I sit in a pew or follow Mass. I think of Bosnia, Cambodia, Burma, South Africa, Somalia, Tibet, the people on the train, the unemployed who come to the city in the off peak. In a small way I enter into their suffering. Lunch hour is my great silence.
Going home on the 5.59, I should say the evening prayer. I don’t, I’m too tired. The brain is empty, barely working. On Friday nights, in the winter dark, at Richmond station, I wait forlornly for a connection, looking out across the lights of the suburbs, looking at my anonymous companions, following their own trail of light to their homes. Each to their own, to a shared table, to those with whom they share it, to their space where everything allows them to name themselves, to be named by others.
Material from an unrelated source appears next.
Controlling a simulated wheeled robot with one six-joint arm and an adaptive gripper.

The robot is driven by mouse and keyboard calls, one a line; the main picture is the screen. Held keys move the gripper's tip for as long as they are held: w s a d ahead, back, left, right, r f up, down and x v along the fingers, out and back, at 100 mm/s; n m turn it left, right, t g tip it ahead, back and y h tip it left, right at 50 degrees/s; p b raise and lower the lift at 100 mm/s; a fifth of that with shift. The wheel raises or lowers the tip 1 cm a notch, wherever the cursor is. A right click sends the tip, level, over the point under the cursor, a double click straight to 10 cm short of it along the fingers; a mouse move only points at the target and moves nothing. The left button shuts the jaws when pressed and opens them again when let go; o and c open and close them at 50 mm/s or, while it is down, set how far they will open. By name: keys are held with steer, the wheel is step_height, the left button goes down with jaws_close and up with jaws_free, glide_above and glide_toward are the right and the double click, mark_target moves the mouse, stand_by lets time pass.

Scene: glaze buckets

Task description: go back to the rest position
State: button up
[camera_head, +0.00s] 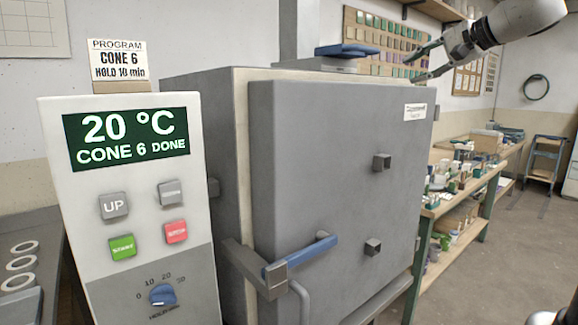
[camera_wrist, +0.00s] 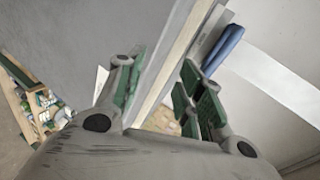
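My gripper (camera_head: 416,65) is at the upper right of the head view, in front of the board of colour tiles and near the upper right of the kiln (camera_head: 330,180). Its fingers are spread apart with nothing between them. In the wrist view, the two green-padded fingers of my gripper (camera_wrist: 165,90) are apart and empty, with the kiln's edge behind them. The kiln door is shut or nearly so; its blue-grip handle (camera_head: 300,255) is low on the left. The control panel (camera_head: 130,200) reads 20 °C, CONE 6 DONE.
A blue item (camera_head: 347,50) lies on top of the kiln. A workbench (camera_head: 465,195) with many small pots stands to the right. A step stool (camera_head: 545,155) is farther back. Open floor (camera_head: 490,275) lies at the lower right.

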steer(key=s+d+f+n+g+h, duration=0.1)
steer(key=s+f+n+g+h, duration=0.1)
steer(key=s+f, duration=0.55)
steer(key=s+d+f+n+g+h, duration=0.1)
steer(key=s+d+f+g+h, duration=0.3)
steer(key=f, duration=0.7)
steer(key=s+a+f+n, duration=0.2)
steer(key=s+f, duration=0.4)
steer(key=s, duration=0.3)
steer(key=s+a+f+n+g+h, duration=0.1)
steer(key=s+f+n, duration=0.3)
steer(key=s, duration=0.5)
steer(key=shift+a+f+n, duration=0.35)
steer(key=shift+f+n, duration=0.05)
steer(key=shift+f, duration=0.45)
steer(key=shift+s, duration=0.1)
At home, kids doing their homework, family meetings, doing the dishes, making phone calls, bringing in the washing, watching TV, the crabbiness, the relaxation.
The discipline of loving in the family: the core and test of our spirituality. That one has low self esteem, that one is joyous, that one is likely to win ‘bitch of the week’, that one is cross that we because we are tired while she is wide awake, that one wastes money, that one gives lectures, that one is lazy.
The Love of Each
Each with their beauty of spirit, blooming and fragile. Each one needing nurture and being nurtured. We sandpaper each other smooth. ‘Thank you for this food, thank you for our guest and God bless the cook’. The love of each, and the love of the group, give an inkling of the shape and hue of divine love. In the universe, we stand in that love. I pray that this love sustains those in Bosnia, Cambodia, Burma, South Africa, Somalia, Tibet, Bougainville, those on the 8.25 and those caught in all those wars in all those places whose names I can’t remember.
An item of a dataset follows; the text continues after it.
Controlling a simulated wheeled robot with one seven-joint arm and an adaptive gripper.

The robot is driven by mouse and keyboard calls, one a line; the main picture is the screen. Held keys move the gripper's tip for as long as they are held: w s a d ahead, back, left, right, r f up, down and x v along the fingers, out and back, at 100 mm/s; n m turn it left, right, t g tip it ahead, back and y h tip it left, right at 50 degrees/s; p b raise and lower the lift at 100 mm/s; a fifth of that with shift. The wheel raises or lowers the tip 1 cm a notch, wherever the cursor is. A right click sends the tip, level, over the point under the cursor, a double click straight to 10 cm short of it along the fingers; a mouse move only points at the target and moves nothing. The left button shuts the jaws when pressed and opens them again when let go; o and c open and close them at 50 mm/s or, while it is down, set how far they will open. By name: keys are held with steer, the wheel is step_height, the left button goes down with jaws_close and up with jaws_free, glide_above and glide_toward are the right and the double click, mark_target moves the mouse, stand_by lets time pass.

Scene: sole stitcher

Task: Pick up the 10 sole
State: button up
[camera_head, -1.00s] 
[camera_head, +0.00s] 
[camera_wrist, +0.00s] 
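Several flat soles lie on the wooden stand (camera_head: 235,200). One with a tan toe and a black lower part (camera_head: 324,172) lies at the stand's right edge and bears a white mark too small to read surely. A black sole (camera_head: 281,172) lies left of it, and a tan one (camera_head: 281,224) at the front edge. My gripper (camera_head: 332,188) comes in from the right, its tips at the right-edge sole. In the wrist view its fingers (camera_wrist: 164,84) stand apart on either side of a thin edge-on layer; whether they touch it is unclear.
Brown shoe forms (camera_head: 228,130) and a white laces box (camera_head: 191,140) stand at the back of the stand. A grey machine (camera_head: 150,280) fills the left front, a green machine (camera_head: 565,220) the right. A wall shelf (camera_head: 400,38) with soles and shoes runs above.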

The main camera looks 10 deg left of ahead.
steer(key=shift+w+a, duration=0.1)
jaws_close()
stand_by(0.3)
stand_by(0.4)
Our working class origin is long left behind. We have two well paying jobs. Are we becoming complacent? How do we prove our solidarity with those in the news? Prayer is too easy. Giving money to causes (making sure we get a receipt for taxation purposes) seems like tokenism. Does political commitment count? Maybe, but that too is mixed up with self interest. Later in our lives, when the children are independent, perhaps there will be a chance for some full-time service. Time will test our genuineness.
Last thing at night, the jog or the walk. The final mantra of the step and the breath. Sometimes with the partner, sharing the day, our first conversation for the day. Put out the rubbish bin, the paper stack and the bag of bottles. Sometimes, in the bath, I finally get around to evening prayer.
Set the alarm for the 8.25. Try again.